Exercise goal »
Extract, word for word, every line from the one containing "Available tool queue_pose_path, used" through the one containing "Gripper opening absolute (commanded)", with both end lines kept.

Provided material »
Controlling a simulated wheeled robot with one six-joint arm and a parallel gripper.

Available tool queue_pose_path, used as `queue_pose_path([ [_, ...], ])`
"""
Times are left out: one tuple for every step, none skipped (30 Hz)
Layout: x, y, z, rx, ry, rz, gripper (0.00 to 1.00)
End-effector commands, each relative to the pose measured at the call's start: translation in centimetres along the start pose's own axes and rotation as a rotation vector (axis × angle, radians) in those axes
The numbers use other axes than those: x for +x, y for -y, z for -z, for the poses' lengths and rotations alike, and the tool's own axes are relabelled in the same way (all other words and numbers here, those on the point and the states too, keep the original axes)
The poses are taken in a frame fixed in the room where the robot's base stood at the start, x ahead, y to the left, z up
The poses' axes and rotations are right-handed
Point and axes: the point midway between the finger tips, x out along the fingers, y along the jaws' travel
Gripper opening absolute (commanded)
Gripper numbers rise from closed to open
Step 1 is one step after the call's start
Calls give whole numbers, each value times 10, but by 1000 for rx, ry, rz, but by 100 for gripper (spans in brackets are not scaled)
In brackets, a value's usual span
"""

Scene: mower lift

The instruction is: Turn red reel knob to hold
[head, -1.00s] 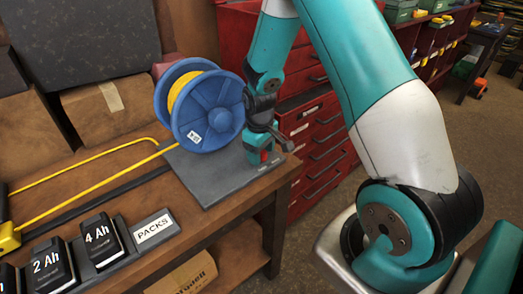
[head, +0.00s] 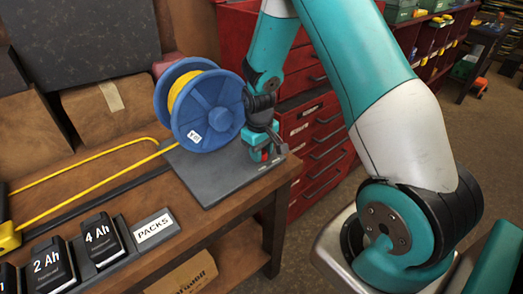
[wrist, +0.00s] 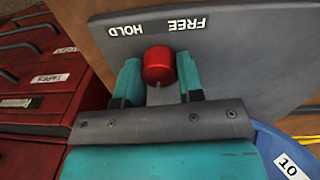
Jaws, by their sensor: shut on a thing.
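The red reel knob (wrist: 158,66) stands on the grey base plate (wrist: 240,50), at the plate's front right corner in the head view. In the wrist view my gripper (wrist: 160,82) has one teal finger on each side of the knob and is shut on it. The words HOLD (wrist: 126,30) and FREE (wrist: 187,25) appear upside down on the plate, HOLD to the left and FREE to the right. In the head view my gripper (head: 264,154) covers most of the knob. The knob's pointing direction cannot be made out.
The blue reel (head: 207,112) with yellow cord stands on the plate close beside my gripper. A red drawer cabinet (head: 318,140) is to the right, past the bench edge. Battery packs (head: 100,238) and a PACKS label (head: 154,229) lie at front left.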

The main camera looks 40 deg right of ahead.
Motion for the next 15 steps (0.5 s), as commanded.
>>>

Exercise solution »
Available tool queue_pose_path, used as `queue_pose_path([ [_, ...], ])`
"""
Times are left out: one tuple for every step, none skipped (30 Hz)
Layout: x, y, z, rx, ry, rz, gripper (0.00 to 1.00)
End-effector commands, each relative to the pose measured at the call's start: translation in centimetres along the start pose's own axes and rotation as a rotation vector (axis × angle, radians) in those axes
The numbers use other axes than those: x for +x, y for -y, z for -z, for the poses' lengths and rotations alike, and the tool's own axes are relabelled in the same way (all other words and numbers here, those on the point and the states too, keep the original axes)
The poses are taken in a frame fixed in the room where the robot's base stood at the start, x ahead, y to the left, z up
The poses' axes and rotations are right-handed
Point and axes: the point midway between the finger tips, x out along the fingers, y along the jaws' travel
Gripper opening absolute (commanded)

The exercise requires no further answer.